Il aurait donc été intéressant, mais sans doute cette question est-elle non pas de votre ressort mais de celui du ministère de l’intérieur, de connaître l’action entreprise par la police concernant ces abus. Ils exigent une action spécifique, à propos de laquelle vous ne nous avez pas apporté de réponse.
M. le président. La parole est à Mme Laurence Cohen, pour explication de vote.
Mme Laurence Cohen. L’amendement n° 4 prévoit la mise en œuvre d’une campagne de sensibilisation, ce qui est tout à fait dans l’esprit prôné par Mme la ministre. Je ne vois donc pas d’antagonisme entre nos deux positions.
On peut ne pas être d’accord avec notre amendement, mais nous constatons tous la nécessité d’un changement de regard et de mentalité. C’est pourquoi nous souhaitons que l'État s’engage plus fortement auprès des associations qui mènent ces campagnes de sensibilisation, car elles souffrent d’un manque de moyens criant. Elles se tournent d’ailleurs souvent vers nous pour qu’on vienne à leur secours. Il n’est donc pas possible de tout faire reposer sur elles.

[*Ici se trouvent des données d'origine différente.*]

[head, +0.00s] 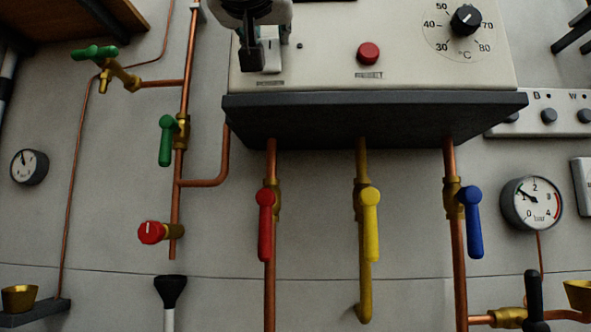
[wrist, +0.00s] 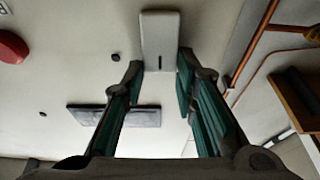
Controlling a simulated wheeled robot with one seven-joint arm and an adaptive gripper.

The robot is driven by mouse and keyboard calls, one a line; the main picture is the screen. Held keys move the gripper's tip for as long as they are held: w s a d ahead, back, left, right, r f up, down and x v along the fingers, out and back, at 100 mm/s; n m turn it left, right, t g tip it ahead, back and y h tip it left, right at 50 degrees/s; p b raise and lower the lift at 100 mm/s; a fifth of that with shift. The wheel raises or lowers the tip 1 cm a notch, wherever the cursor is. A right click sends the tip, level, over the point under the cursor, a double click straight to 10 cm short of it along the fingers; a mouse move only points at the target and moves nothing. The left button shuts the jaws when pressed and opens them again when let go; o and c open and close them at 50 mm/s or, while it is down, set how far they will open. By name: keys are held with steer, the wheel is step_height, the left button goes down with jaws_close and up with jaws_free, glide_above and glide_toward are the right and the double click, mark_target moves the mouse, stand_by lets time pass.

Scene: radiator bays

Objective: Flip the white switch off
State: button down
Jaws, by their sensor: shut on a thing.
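The white switch (wrist: 160,38) is a pale upright block with a short dark slot, on the light front panel. In the wrist view my gripper (wrist: 161,68) has its two green-padded fingers at either side of the switch's near end, shut on it. In the head view my gripper (head: 262,42) comes down from the top edge onto the panel's left part. The white switch (head: 272,52) shows there only partly, behind and beside the dark fingers. Its on or off position cannot be told.
A red button (head: 368,53) and a black temperature dial (head: 466,19) sit to the right on the same panel (head: 330,75). Below hang red (head: 265,225), yellow (head: 371,225) and blue (head: 473,225) valve levers. Copper pipes with a green lever (head: 166,142) run at the left.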

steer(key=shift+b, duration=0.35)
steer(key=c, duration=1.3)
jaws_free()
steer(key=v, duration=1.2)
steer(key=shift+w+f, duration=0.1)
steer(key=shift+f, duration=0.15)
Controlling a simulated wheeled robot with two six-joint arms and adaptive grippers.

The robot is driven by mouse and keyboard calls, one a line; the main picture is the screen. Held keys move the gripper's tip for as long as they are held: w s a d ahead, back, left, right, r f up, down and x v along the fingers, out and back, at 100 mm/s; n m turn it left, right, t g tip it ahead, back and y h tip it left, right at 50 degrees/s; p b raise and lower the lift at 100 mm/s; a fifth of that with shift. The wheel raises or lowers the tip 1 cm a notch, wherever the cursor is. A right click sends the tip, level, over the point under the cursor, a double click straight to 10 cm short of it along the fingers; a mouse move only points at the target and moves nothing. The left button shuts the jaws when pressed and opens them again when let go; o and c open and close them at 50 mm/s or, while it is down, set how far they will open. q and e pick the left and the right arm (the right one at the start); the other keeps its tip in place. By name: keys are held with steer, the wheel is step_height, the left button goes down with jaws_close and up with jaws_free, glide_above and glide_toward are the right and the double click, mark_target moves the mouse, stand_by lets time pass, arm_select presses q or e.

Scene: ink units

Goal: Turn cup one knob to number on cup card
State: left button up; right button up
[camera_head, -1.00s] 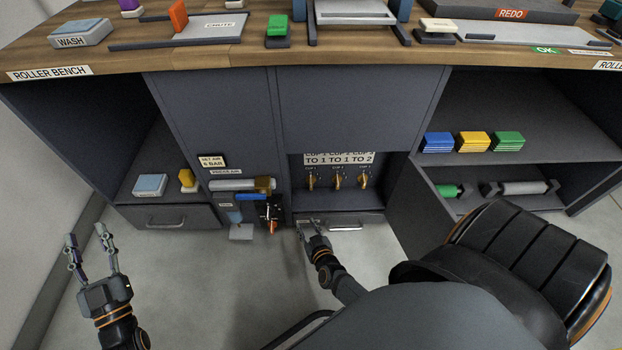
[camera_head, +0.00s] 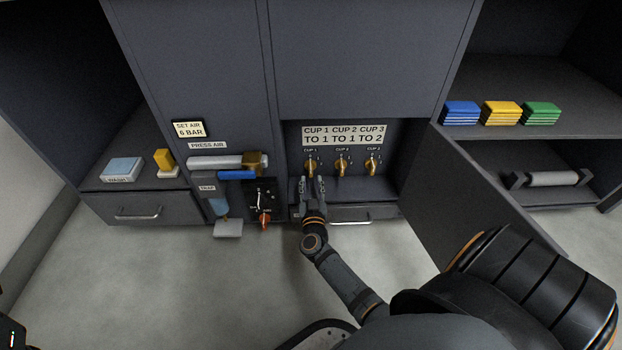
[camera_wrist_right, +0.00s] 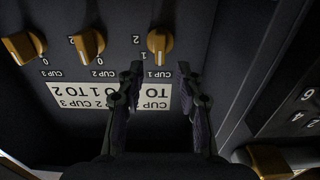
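The cup one knob (camera_head: 311,166) is brass-coloured, leftmost of three under the cup card (camera_head: 344,135). The card reads TO 1 for cup 1, TO 1 for cup 2, TO 2 for cup 3. In the right wrist view, upside down, the cup one knob (camera_wrist_right: 160,42) has 1 and 2 printed beside it; its exact setting is unclear. My right gripper (camera_head: 312,181) is open in front of this knob. In the wrist view its fingertips (camera_wrist_right: 158,70) are spread to either side, just short of the knob, apparently not touching. Only a dark bit of my left arm shows at the lower left corner.
The cup 2 knob (camera_head: 341,166) and cup 3 knob (camera_head: 373,166) sit close to the right. A cabinet wall and the press air unit with a blue handle (camera_head: 237,175) are close left. A drawer (camera_head: 350,214) lies below. An open door panel (camera_head: 480,190) stands right.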

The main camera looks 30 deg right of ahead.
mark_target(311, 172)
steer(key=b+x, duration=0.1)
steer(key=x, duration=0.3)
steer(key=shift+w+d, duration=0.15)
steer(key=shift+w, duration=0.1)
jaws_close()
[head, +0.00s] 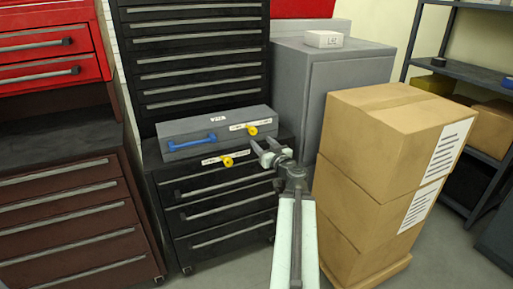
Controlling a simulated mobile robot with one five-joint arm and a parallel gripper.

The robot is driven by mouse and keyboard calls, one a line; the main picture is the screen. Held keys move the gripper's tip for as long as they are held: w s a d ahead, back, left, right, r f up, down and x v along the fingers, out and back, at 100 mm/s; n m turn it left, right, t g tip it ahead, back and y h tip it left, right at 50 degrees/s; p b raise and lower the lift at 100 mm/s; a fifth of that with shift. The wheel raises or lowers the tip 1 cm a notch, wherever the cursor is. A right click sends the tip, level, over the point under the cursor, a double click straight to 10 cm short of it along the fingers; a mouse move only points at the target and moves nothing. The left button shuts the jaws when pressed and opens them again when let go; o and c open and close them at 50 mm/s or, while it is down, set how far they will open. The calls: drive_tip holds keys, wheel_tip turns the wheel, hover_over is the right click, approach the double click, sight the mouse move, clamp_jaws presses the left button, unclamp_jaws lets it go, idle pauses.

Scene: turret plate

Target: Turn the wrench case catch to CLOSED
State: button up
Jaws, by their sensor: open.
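A long grey case (217,134) with a blue handle (191,143) lies on top of a black drawer cabinet. A yellow catch (252,130) sits on the case's front at its right end, on a white label strip. A second yellow catch (227,161) sits lower, on the cabinet's front, also with a white strip. The lettering on both strips is too small to read, so I cannot tell the catches' settings. My gripper (262,152) is open and empty. It is just right of and below the upper catch, and right of the lower one, apparently touching neither.
Stacked cardboard boxes (372,130) stand close to the right of my arm. A grey cabinet (345,75) with a small white box (324,39) stands behind. A brown drawer unit (75,200) is at left, shelves (460,70) at far right. Some floor shows between cabinet and boxes.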

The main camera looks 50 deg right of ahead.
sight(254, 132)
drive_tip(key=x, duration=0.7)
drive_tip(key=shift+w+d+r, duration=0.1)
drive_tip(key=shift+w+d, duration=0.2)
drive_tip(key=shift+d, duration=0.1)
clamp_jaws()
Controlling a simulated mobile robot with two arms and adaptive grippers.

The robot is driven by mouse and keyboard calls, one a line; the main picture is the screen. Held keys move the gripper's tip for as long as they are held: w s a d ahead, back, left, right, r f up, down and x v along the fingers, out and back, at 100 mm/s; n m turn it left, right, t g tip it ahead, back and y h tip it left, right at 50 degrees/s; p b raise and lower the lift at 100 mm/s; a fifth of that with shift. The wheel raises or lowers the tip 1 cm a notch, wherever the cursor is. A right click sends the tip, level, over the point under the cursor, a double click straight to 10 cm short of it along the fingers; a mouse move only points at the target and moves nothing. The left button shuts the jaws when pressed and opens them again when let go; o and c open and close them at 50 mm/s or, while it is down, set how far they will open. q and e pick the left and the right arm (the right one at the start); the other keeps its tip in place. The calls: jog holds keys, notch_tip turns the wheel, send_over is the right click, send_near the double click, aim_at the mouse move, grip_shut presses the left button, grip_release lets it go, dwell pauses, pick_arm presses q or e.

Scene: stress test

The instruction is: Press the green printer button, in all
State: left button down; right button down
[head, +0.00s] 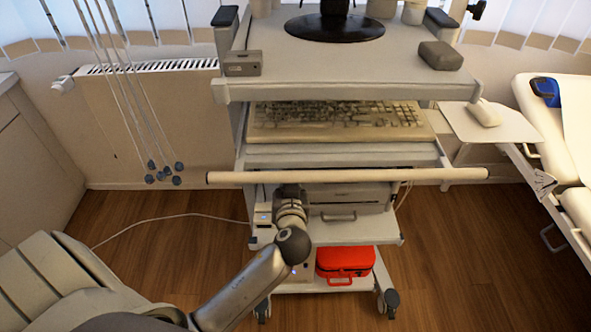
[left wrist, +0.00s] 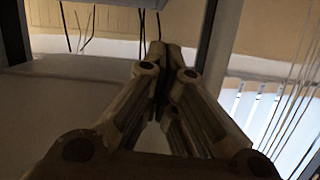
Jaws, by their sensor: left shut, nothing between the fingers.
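A cart stands in the middle of the head view. The printer (head: 352,196) appears to be the grey device on its lower shelf, partly covered by my left arm. I cannot make out a green button in either view. My left arm reaches in from the bottom left, and its wrist is in front of the printer's left side, below the long bar. The left gripper's fingers are hidden in the head view. In the left wrist view, my left gripper (left wrist: 162,55) is shut and empty, its fingertips together. I cannot tell whether the tips touch anything. My right gripper is not in view.
A pale horizontal bar (head: 430,175) crosses in front of the cart above my left wrist. A keyboard (head: 335,115) lies on the shelf above. A small white box (head: 262,217) sits left of my wrist. A red case (head: 345,262) is below. A bed stands right.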

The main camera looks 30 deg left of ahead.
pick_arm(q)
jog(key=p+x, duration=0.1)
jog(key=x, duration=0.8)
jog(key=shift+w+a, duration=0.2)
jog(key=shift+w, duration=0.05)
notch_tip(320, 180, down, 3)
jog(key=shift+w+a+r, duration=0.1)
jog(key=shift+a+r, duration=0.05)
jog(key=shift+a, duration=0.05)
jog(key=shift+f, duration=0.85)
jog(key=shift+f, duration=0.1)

Monsieur le rapporteur, je vous le dis en toute cordialité, votre argument ne tient pas. Mais peut-être n’avez-vous pas tout à fait mesuré la portée de ce que vous disiez. Car si l’on suit votre raisonnement, il ne faudrait plus mener aucune campagne de sensibilisation dans quelque domaine que ce soit ! Ainsi, quand on se bat contre l’alcool pris en trop grande quantité, on encouragerait l’alcoolisme ! Quand on se bat contre les violences faites aux femmes, on contribuerait à ce phénomène ! Ne grossissez donc pas le trait.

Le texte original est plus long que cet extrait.